What the task requires
All the data must come back unchanged, except that pictures are left out.

==============================

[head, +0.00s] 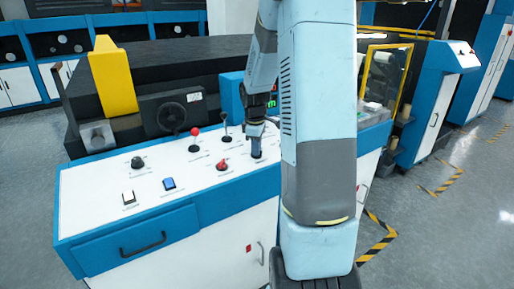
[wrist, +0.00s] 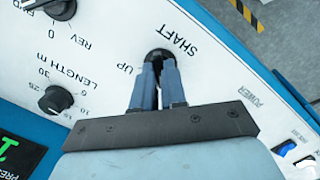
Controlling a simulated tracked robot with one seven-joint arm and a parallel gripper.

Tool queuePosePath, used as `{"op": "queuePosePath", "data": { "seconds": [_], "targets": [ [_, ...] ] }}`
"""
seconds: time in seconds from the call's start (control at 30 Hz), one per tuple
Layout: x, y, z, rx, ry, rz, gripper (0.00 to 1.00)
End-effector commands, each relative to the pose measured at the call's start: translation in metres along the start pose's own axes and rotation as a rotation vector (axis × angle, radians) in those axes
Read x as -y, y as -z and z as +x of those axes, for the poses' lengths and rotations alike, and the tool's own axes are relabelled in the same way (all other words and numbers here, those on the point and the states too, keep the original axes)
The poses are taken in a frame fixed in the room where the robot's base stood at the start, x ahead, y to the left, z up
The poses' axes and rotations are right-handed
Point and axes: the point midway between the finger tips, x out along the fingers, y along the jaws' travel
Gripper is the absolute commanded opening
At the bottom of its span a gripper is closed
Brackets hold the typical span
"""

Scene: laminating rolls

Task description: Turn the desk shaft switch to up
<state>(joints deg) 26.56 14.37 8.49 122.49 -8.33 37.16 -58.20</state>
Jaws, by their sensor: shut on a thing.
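The shaft switch (wrist: 158,53) is a small black switch on the white desk panel, beside the printed words SHAFT and UP in the wrist view. My gripper (wrist: 159,74) is shut on it, with a grey-blue finger on either side. The fingers hide most of the switch's lever, so I cannot tell which way it points. In the head view my gripper (head: 257,147) points down at the right part of the white desk top (head: 100,180), and the switch is mostly hidden under it.
Near my gripper are a red switch (head: 223,165), a black-ball lever (head: 224,118) and a red-ball lever (head: 195,132). The wrist view shows the length knob (wrist: 55,99), FWD/REV knob (wrist: 62,8) and blue power switch (wrist: 284,148). A yellow machine part (head: 112,77) stands behind.

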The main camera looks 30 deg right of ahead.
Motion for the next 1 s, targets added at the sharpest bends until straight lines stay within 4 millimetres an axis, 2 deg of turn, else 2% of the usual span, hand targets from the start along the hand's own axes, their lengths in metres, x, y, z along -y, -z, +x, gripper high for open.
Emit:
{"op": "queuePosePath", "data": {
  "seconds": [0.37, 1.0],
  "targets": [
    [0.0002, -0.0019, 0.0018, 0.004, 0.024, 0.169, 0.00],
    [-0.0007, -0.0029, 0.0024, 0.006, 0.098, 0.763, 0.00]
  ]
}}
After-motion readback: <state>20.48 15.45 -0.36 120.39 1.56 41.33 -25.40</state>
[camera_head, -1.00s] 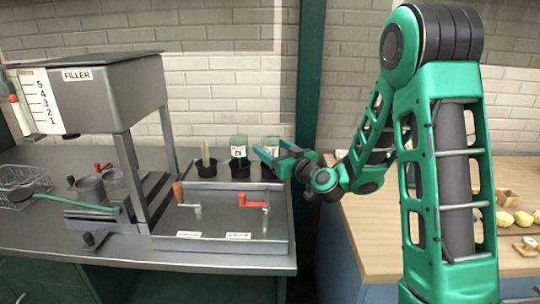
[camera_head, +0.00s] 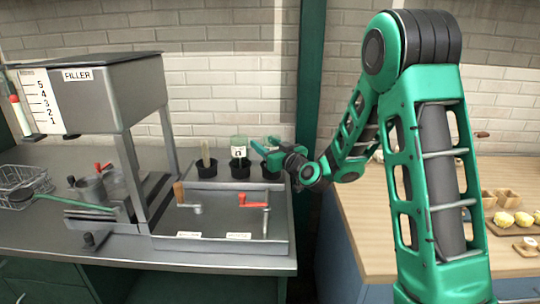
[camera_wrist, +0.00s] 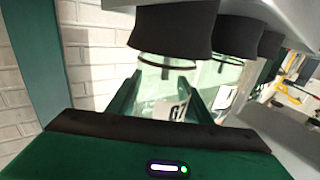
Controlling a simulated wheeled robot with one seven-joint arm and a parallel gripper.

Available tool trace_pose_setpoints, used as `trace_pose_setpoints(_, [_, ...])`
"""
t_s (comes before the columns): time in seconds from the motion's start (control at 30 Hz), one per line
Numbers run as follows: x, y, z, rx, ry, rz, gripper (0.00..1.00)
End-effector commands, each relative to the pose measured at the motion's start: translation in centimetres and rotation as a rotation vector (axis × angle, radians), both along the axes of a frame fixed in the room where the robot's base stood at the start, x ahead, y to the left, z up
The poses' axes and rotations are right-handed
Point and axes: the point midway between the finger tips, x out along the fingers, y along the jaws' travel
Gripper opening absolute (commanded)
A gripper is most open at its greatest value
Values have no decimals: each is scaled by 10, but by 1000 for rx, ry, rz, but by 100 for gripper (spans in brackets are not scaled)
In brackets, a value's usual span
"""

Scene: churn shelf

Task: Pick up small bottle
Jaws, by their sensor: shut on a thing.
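My gripper (camera_head: 266,147) is at the right end of a row of black cups, in front of the brick wall. In the wrist view its two green fingers (camera_wrist: 160,100) are shut on a small clear greenish bottle (camera_wrist: 152,88) with a white label.
A stick stands in the left cup (camera_head: 207,170). A green post (camera_head: 311,80) rises close behind my gripper. A wooden table (camera_head: 370,225) with food is at the right.

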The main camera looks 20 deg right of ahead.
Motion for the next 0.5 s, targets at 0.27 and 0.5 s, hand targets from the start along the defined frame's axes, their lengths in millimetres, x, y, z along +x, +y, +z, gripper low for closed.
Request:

==============================

Full solution
[head, +0.00s] 
[wrist, +0.00s] 
Controlling a simulated tracked robot with one seven-joint arm and a parallel gripper.

Tool queuePosePath, used as `{"op": "queuePosePath", "data": { "seconds": [_], "targets": [ [_, ...] ] }}`
"""
seconds: time in seconds from the call's start (control at 30 Hz), one per tuple
Layout: x, y, z, rx, ry, rz, gripper (0.00 to 1.00)
End-effector commands, each relative to the pose measured at the call's start: translation in metres along the start pose's own axes and rotation as a rotation vector (axis × angle, radians) in those axes
Read x as -y, y as -z and z as +x of those axes, for the poses' lengths and rotations alike, and the tool's own axes are relabelled in the same way (all other words and numbers here, those on the point and the states too, keep the original axes)
The poses are taken in a frame fixed in the room where the robot's base stood at the start, x ahead, y to the left, z up
The poses' axes and rotations are right-handed
Point and axes: the point midway between the finger tips, x out along the fingers, y along the jaws' travel
Gripper is the absolute commanded opening
At the bottom of its span a gripper is closed
Brackets hold the typical span
"""

Scene: laminating rolls

Task description: Turn the desk shaft switch to up
<state>(joints deg) 26.56 14.37 8.49 122.49 -8.33 37.16 -58.20</state>
Jaws, by their sensor: shut on a thing.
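The shaft switch (wrist: 158,53) is a small black switch on the white desk panel, beside the printed words SHAFT and UP in the wrist view. My gripper (wrist: 159,74) is shut on it, with a grey-blue finger on either side. The fingers hide most of the switch's lever, so I cannot tell which way it points. In the head view my gripper (head: 257,147) points down at the right part of the white desk top (head: 100,180), and the switch is mostly hidden under it.
Near my gripper are a red switch (head: 223,165), a black-ball lever (head: 224,118) and a red-ball lever (head: 195,132). The wrist view shows the length knob (wrist: 55,99), FWD/REV knob (wrist: 62,8) and blue power switch (wrist: 284,148). A yellow machine part (head: 112,77) stands behind.

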The main camera looks 30 deg right of ahead.
Motion for the next 1 s, targets added at the sharpest bends until straight lines stay within 4 millimetres an axis, 2 deg of turn, else 2% of the usual span, hand targets from the start along the hand's own axes, their lengths in metres, x, y, z along -y, -z, +x, gripper high for open.
Emit:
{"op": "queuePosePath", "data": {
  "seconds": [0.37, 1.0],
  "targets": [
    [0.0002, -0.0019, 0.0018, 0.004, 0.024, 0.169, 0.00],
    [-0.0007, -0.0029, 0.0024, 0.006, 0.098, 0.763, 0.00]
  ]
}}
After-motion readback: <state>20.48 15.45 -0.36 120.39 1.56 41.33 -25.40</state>
[camera_head, -1.00s] 
[camera_head, +0.00s] 
[camera_wrist, +0.00s] 
Controlling a simulated wheeled robot with one seven-joint arm and a parallel gripper.

Available tool trace_pose_setpoints, used as `trace_pose_setpoints(_, [_, ...])`
"""
t_s (comes before the columns): time in seconds from the motion's start (control at 30 Hz), one per line
Numbers run as follows: x, y, z, rx, ry, rz, gripper (0.00..1.00)
End-effector commands, each relative to the pose measured at the motion's start: translation in centimetres and rotation as a rotation vector (axis × angle, radians), both along the axes of a frame fixed in the room where the robot's base stood at the start, x ahead, y to the left, z up
The poses' axes and rotations are right-handed
Point and axes: the point midway between the finger tips, x out along the fingers, y along the jaws' travel
Gripper opening absolute (commanded)
A gripper is most open at its greatest value
Values have no decimals: each is scaled by 10, but by 1000 for rx, ry, rz, but by 100 for gripper (spans in brackets are not scaled)
In brackets, a value's usual span
"""

Scene: churn shelf

Task: Pick up small bottle
Jaws, by their sensor: shut on a thing.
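My gripper (camera_head: 266,147) is at the right end of a row of black cups, in front of the brick wall. In the wrist view its two green fingers (camera_wrist: 160,100) are shut on a small clear greenish bottle (camera_wrist: 152,88) with a white label.
A stick stands in the left cup (camera_head: 207,170). A green post (camera_head: 311,80) rises close behind my gripper. A wooden table (camera_head: 370,225) with food is at the right.

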The main camera looks 20 deg right of ahead.
Motion for the next 0.5 s, targets at 0.27 and 0.5 s, hand targets from the start along the defined frame's axes, their lengths in millimetres, x, y, z along +x, +y, +z, gripper low for closed.
Request:

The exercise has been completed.